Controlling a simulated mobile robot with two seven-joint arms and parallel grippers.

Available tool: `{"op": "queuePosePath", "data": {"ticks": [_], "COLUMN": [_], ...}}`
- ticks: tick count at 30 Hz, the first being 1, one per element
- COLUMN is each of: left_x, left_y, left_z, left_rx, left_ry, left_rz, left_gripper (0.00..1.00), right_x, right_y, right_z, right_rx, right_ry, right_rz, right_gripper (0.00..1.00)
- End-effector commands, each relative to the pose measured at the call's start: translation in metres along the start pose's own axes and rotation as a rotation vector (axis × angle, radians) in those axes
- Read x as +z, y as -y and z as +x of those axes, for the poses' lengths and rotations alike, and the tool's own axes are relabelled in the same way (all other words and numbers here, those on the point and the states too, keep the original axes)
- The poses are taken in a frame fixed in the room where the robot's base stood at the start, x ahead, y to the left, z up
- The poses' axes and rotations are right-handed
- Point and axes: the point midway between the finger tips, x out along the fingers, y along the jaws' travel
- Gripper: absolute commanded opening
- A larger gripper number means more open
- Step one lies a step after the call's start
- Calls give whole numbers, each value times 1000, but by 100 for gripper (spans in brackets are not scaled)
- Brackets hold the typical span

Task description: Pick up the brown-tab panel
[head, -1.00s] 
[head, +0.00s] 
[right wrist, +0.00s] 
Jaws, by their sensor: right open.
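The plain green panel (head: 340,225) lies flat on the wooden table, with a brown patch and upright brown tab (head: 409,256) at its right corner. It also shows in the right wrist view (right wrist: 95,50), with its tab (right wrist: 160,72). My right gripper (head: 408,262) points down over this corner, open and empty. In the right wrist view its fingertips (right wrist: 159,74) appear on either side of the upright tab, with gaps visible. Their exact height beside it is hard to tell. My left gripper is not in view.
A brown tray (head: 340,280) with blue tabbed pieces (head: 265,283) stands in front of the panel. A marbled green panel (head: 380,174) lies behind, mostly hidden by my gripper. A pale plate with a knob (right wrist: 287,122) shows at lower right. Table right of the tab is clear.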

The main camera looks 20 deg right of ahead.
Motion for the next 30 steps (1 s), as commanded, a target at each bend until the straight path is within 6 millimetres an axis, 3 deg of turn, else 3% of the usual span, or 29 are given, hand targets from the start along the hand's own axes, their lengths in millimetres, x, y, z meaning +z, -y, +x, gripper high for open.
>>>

Instruction:
Print the whole listing again, exactly.

Solution to this exercise:
Controlling a simulated mobile robot with two seven-joint arms and parallel grippers.

Available tool: `{"op": "queuePosePath", "data": {"ticks": [_], "COLUMN": [_], ...}}`
- ticks: tick count at 30 Hz, the first being 1, one per element
- COLUMN is each of: left_x, left_y, left_z, left_rx, left_ry, left_rz, left_gripper (0.00..1.00), right_x, right_y, right_z, right_rx, right_ry, right_rz, right_gripper (0.00..1.00)
- End-effector commands, each relative to the pose measured at the call's start: translation in metres along the start pose's own axes and rotation as a rotation vector (axis × angle, radians) in those axes
- Read x as +z, y as -y and z as +x of those axes, for the poses' lengths and rotations alike, and the tool's own axes are relabelled in the same way (all other words and numbers here, those on the point and the states too, keep the original axes)
- The poses are taken in a frame fixed in the room where the robot's base stood at the start, x ahead, y to the left, z up
- The poses' axes and rotations are right-handed
- Point and axes: the point midway between the finger tips, x out along the fingers, y along the jaws' travel
- Gripper: absolute commanded opening
- A larger gripper number means more open
- Step one lies a step after the call's start
- Calls give whole numbers, each value times 1000, but by 100 for gripper (spans in brackets are not scaled)
- Brackets hold the typical span

Task description: Pick up the brown-tab panel
[head, -1.00s] 
[head, +0.00s] 
[right wrist, +0.00s] 
Jaws, by their sensor: right open.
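The plain green panel (head: 340,225) lies flat on the wooden table, with a brown patch and upright brown tab (head: 409,256) at its right corner. It also shows in the right wrist view (right wrist: 95,50), with its tab (right wrist: 160,72). My right gripper (head: 408,262) points down over this corner, open and empty. In the right wrist view its fingertips (right wrist: 159,74) appear on either side of the upright tab, with gaps visible. Their exact height beside it is hard to tell. My left gripper is not in view.
A brown tray (head: 340,280) with blue tabbed pieces (head: 265,283) stands in front of the panel. A marbled green panel (head: 380,174) lies behind, mostly hidden by my gripper. A pale plate with a knob (right wrist: 287,122) shows at lower right. Table right of the tab is clear.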

The main camera looks 20 deg right of ahead.
Motion for the next 30 steps (1 s), as commanded, a target at each bend until the straight path is within 6 millimetres an axis, 3 deg of turn, else 3% of the usual span, or 29 are given, hand targets from the start along the hand's own axes, their lengths in millimetres, x, y, z meaning +z, -y, +x, gripper high for open.
>>>

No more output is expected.